What is needed:
Set down exactly the lines in the records below that run from the line with "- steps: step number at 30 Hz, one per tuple" to the line with "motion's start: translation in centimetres", inclusive, and nothing more.

Records to process:
##############################

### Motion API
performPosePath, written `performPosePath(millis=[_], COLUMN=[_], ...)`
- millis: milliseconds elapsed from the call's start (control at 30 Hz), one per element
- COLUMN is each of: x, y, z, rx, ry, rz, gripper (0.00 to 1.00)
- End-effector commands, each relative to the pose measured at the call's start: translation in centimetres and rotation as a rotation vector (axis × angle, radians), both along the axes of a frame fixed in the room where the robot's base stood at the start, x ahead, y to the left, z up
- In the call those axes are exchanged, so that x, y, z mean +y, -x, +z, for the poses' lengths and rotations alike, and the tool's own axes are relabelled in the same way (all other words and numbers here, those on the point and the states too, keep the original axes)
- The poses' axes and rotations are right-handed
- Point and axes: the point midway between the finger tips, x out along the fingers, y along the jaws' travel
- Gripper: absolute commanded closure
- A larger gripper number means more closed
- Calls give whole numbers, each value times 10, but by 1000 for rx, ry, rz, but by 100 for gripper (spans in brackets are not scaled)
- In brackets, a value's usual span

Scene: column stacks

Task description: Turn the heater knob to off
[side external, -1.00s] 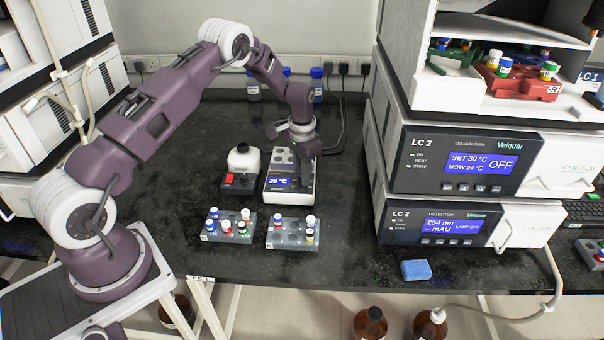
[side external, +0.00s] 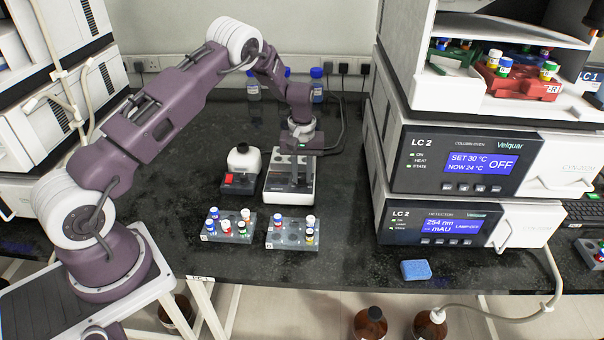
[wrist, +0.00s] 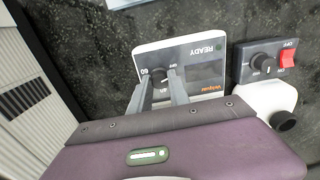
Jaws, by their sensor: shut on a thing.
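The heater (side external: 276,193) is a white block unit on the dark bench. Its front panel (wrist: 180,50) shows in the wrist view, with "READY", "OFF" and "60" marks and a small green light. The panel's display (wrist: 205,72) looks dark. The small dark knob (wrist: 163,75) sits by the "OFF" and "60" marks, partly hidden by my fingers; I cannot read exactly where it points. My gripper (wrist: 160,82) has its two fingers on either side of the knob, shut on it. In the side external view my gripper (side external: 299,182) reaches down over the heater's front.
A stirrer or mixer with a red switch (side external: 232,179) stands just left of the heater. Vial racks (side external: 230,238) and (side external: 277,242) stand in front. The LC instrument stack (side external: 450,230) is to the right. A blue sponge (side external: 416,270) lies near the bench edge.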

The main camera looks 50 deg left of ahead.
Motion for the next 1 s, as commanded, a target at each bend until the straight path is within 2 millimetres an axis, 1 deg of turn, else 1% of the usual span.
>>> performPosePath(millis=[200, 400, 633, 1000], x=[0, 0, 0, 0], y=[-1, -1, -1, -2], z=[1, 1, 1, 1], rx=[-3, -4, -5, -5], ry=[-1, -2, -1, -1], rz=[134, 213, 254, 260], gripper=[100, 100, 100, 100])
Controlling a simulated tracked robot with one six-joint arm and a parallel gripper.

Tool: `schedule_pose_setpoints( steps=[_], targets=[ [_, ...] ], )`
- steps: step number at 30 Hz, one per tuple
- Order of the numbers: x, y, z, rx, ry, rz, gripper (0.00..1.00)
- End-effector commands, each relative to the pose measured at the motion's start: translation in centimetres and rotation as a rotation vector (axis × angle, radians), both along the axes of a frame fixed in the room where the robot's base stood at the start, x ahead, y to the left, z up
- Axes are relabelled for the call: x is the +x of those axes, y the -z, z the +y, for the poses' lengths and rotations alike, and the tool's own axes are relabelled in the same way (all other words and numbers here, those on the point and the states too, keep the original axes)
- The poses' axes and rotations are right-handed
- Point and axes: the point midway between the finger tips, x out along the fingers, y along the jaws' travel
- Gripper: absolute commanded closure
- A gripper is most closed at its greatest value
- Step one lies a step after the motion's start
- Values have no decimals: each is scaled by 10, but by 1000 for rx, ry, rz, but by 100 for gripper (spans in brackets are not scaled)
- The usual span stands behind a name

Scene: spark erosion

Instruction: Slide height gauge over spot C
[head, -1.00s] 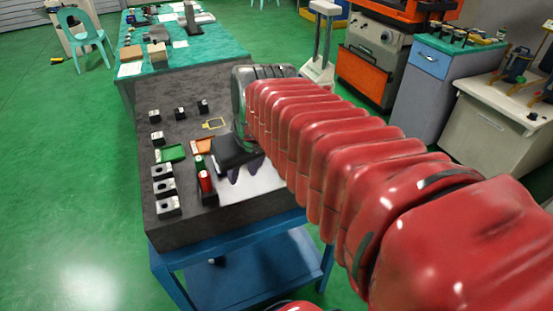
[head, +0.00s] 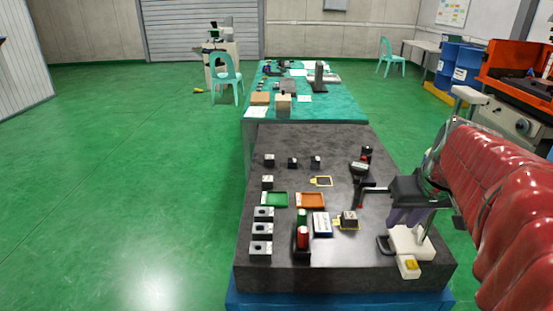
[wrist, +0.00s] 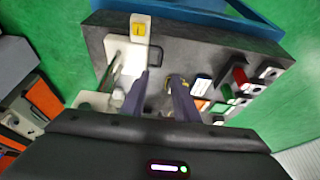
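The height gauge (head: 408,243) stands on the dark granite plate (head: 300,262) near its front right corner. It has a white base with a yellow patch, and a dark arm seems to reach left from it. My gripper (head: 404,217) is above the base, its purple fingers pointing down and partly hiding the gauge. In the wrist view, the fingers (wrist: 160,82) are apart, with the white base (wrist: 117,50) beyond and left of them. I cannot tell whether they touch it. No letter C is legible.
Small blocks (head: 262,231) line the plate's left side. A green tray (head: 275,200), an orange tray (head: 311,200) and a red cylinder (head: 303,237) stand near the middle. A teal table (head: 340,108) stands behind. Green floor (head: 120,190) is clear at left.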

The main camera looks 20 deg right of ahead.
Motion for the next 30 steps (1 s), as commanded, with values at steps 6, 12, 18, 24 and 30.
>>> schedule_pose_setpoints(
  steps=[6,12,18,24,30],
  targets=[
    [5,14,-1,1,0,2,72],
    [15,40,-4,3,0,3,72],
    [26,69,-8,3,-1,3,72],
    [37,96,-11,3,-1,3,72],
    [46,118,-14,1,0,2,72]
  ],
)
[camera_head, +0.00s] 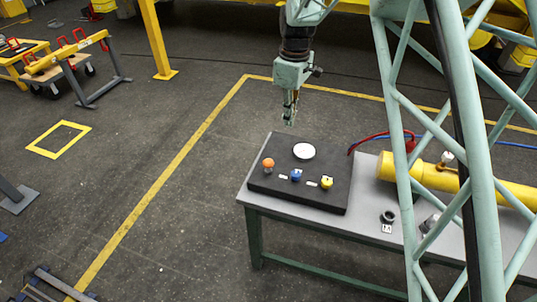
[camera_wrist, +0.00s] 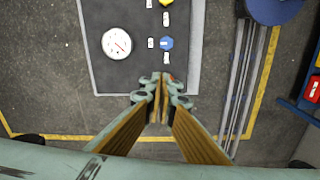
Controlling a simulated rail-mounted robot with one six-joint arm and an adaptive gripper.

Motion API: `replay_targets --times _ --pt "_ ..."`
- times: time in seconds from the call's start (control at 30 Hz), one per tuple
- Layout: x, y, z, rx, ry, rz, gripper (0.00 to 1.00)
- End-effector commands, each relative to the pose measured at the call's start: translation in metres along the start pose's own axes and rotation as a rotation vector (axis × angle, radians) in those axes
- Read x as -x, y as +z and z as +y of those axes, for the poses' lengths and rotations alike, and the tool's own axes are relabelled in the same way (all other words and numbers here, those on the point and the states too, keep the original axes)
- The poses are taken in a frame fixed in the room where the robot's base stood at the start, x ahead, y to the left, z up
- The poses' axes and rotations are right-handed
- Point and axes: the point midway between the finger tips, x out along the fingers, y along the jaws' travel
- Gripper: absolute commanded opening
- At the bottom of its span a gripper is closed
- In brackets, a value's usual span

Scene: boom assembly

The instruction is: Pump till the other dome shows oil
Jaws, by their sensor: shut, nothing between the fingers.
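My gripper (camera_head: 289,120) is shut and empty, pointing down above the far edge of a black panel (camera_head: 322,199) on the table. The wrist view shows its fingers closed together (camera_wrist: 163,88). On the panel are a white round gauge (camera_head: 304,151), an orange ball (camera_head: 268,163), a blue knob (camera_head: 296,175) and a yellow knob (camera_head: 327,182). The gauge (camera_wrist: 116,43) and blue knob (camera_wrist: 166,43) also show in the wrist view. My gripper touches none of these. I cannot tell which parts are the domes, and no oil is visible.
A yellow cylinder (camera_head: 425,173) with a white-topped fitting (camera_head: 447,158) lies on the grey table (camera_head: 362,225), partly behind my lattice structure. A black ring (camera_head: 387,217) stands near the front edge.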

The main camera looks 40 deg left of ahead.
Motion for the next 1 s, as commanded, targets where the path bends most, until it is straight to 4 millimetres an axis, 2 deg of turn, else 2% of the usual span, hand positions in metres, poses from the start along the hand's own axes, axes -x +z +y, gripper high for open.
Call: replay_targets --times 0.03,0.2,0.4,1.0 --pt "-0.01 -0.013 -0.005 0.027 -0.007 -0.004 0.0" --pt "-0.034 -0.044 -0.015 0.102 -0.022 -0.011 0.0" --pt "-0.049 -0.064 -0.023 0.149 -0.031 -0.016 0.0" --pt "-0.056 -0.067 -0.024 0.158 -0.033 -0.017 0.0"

##############################

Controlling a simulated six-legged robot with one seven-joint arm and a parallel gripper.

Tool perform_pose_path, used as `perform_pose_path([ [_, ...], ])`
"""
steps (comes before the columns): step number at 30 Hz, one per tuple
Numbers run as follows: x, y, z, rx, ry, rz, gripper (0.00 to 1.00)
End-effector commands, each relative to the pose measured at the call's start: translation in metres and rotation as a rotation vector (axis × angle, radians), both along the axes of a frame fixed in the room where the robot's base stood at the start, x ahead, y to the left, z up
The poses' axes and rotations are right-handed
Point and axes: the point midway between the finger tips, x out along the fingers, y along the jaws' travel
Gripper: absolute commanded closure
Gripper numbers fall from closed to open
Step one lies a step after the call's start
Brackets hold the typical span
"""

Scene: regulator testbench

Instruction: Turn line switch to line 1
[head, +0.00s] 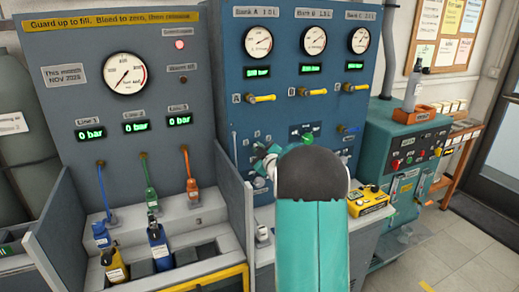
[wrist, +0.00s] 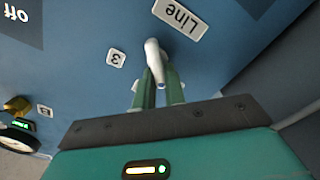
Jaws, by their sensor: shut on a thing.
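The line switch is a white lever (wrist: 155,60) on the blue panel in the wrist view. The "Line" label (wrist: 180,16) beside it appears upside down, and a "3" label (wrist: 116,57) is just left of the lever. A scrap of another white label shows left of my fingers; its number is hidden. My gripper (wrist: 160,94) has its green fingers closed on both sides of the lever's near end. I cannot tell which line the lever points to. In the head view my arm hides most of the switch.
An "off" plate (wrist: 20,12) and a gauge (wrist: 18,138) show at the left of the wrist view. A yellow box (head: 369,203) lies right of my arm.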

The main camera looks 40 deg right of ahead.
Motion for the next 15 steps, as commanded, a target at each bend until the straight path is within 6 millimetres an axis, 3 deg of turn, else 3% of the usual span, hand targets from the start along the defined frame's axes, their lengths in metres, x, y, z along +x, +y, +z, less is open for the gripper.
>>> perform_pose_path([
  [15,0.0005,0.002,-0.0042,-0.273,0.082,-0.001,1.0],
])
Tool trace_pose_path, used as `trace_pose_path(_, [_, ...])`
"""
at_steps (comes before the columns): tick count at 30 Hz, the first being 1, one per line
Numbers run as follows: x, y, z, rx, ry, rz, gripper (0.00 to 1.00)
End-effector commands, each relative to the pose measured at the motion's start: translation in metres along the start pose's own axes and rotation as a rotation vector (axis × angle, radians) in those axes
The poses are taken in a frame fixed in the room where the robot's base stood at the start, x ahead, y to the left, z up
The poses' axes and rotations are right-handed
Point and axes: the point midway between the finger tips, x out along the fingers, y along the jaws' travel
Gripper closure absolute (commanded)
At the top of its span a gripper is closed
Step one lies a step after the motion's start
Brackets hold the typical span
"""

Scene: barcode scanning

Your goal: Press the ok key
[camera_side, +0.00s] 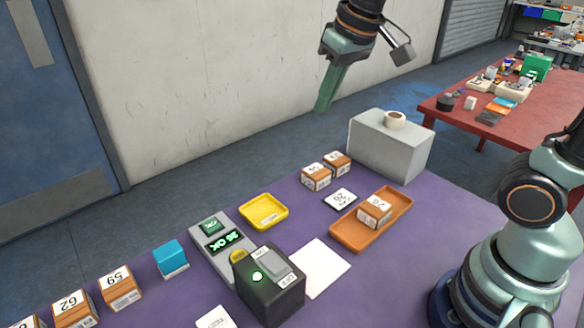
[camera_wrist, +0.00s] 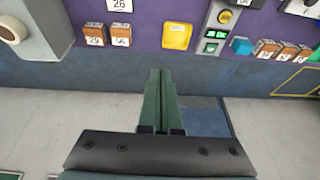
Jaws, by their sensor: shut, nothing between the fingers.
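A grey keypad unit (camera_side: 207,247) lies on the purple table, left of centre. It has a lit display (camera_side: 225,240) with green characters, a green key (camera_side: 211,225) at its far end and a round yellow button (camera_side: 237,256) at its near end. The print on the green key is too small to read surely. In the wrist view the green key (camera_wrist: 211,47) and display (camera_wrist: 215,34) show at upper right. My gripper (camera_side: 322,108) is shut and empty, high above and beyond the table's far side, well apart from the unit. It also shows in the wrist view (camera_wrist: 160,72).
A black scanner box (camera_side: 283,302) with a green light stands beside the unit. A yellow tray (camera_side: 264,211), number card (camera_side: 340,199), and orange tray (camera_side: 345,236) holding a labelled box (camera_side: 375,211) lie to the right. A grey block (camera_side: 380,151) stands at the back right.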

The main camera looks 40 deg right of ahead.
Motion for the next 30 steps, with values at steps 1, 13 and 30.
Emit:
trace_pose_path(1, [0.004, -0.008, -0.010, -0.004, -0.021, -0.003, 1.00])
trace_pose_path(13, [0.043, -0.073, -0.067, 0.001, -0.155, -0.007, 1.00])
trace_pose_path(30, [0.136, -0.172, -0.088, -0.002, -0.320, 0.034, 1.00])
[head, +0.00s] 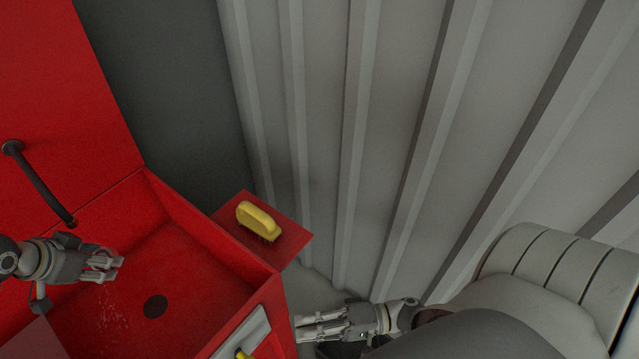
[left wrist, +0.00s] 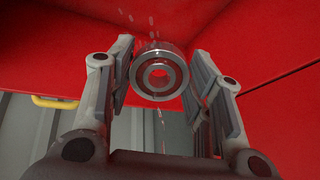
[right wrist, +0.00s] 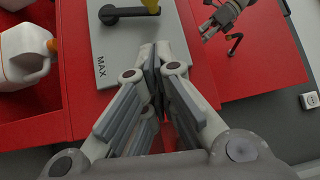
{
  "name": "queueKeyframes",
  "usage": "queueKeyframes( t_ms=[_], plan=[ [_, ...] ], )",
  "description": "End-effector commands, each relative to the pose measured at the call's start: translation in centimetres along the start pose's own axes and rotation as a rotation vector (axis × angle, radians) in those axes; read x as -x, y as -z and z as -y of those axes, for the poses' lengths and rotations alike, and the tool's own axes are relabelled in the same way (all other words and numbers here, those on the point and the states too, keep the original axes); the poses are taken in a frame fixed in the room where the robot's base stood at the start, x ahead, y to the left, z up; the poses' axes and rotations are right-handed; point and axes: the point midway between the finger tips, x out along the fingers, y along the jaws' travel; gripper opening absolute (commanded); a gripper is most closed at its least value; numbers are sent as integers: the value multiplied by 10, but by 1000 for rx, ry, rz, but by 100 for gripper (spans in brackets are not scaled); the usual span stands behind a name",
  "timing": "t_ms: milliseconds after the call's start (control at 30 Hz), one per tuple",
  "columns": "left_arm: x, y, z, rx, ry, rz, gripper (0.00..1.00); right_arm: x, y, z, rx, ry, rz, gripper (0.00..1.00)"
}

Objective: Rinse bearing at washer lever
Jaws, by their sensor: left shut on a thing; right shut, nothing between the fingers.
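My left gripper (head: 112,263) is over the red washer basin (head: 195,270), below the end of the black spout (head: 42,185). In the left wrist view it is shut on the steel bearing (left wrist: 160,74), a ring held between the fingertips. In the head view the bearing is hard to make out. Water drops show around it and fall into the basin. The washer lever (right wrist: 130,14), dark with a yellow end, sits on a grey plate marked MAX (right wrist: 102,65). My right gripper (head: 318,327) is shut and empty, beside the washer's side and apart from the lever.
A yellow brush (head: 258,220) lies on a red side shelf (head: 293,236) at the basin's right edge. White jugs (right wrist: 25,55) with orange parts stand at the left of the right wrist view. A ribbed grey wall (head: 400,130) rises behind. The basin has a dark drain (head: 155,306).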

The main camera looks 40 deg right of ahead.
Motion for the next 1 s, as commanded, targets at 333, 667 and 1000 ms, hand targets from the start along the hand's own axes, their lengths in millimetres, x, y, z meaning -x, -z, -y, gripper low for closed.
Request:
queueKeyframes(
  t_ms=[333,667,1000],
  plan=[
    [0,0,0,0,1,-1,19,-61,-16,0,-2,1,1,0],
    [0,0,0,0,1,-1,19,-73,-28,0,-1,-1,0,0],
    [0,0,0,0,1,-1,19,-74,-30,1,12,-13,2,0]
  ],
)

##############################

Completed task:
- steps: step number at 30 Hz, one per tuple
- Order of the numbers: x, y, z, rx, ry, rz, gripper (0.00..1.00)
- End-effector commands, each relative to the pose measured at the motion's start: translation in centimetres and rotation as a rotation vector (axis × angle, radians), both along the axes of a frame fixed in the room where the robot's base stood at the start, x ahead, y to the left, z up

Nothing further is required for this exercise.